## start SUPPLIED MATERIAL

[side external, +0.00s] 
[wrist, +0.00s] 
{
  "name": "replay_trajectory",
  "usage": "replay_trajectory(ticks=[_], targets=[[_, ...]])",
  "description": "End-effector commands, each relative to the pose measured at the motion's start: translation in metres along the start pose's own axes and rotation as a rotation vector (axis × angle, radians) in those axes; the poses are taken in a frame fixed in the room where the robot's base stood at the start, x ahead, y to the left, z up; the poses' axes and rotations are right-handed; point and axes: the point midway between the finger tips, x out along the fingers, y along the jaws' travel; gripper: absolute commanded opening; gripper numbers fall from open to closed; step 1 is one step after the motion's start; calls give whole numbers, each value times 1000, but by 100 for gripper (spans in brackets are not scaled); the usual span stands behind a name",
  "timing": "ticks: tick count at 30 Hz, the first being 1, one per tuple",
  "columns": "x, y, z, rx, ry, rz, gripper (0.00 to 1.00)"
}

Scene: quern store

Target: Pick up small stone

## end SUPPLIED MATERIAL

Collect each line above holding the string "name".

RESPONSE FOR THIS EXERCISE:
  "name": "replay_trajectory",
  "description": "End-effector commands, each relative to the pose measured at the motion's start: translation in metres along the start pose's own axes and rotation as a rotation vector (axis × angle, radians) in those axes; the poses are taken in a frame fixed in the room where the robot's base stood at the start, x ahead, y to the left, z up; the poses' axes and rotations are right-handed; point and axes: the point midway between the finger tips, x out along the fingers, y along the jaws' travel; gripper: absolute commanded opening; gripper numbers fall from open to closed; step 1 is one step after the motion's start; calls give whole numbers, each value times 1000, but by 100 for gripper (spans in brackets are not scaled); the usual span stands behind a name",

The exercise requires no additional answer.